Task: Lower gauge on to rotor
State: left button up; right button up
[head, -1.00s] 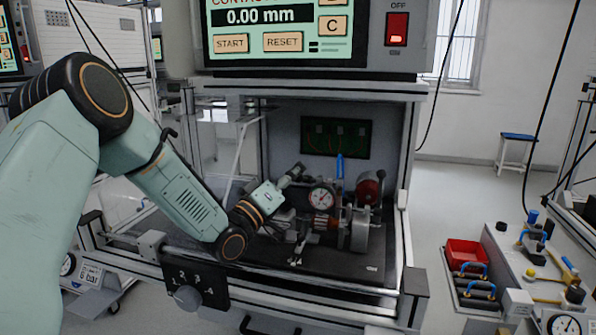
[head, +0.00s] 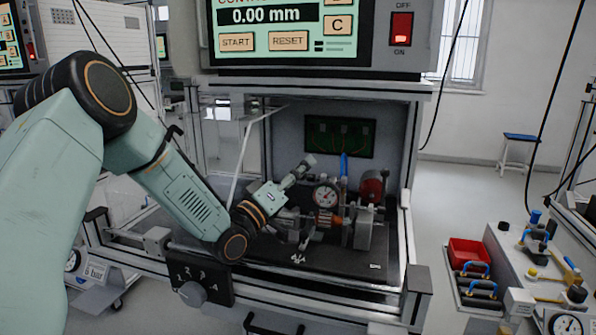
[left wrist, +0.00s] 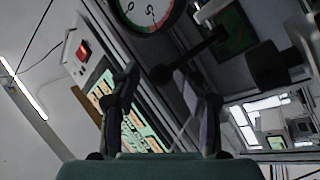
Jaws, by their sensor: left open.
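The dial gauge (head: 326,195), with a white round face and red rim, stands inside the test cabinet. Its face also shows at the top of the left wrist view (left wrist: 146,12). The copper-orange rotor (head: 334,218) lies just below the gauge, partly hidden; I cannot tell whether the gauge touches it. My left gripper (head: 303,230) is just left of the gauge and rotor. In the left wrist view its two fingers (left wrist: 162,88) are spread, with nothing clearly held between them. The gauge face is beyond the fingertips. My right gripper is not in view.
A grey housing (head: 364,228) and a red round part (head: 373,186) stand right of the gauge, with a blue handle (head: 343,164) behind. The cabinet's front rail and right post bound the space. A display reading 0.00 mm (head: 268,15) is above. The black base has free room in front.

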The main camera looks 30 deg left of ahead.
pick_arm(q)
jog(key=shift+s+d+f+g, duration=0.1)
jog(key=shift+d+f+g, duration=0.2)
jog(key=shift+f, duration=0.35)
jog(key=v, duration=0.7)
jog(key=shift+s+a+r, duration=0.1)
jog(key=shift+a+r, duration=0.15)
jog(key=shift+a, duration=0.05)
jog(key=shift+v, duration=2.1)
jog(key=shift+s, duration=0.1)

◆ Directive ◆
Extract the full listing above verbatim; pictures are to be left out of the copy.

◆ Result for this task ◆
Task: Lower gauge on to rotor
State: left button up; right button up
[head, -1.00s] 
[head, +0.00s] 
[left wrist, +0.00s] 
Jaws, by their sensor: left open.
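The dial gauge (head: 326,195), with a white round face and red rim, stands inside the test cabinet. Its face also shows at the top of the left wrist view (left wrist: 146,12). The copper-orange rotor (head: 334,218) lies just below the gauge, partly hidden; I cannot tell whether the gauge touches it. My left gripper (head: 303,230) is just left of the gauge and rotor. In the left wrist view its two fingers (left wrist: 162,88) are spread, with nothing clearly held between them. The gauge face is beyond the fingertips. My right gripper is not in view.
A grey housing (head: 364,228) and a red round part (head: 373,186) stand right of the gauge, with a blue handle (head: 343,164) behind. The cabinet's front rail and right post bound the space. A display reading 0.00 mm (head: 268,15) is above. The black base has free room in front.

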The main camera looks 30 deg left of ahead.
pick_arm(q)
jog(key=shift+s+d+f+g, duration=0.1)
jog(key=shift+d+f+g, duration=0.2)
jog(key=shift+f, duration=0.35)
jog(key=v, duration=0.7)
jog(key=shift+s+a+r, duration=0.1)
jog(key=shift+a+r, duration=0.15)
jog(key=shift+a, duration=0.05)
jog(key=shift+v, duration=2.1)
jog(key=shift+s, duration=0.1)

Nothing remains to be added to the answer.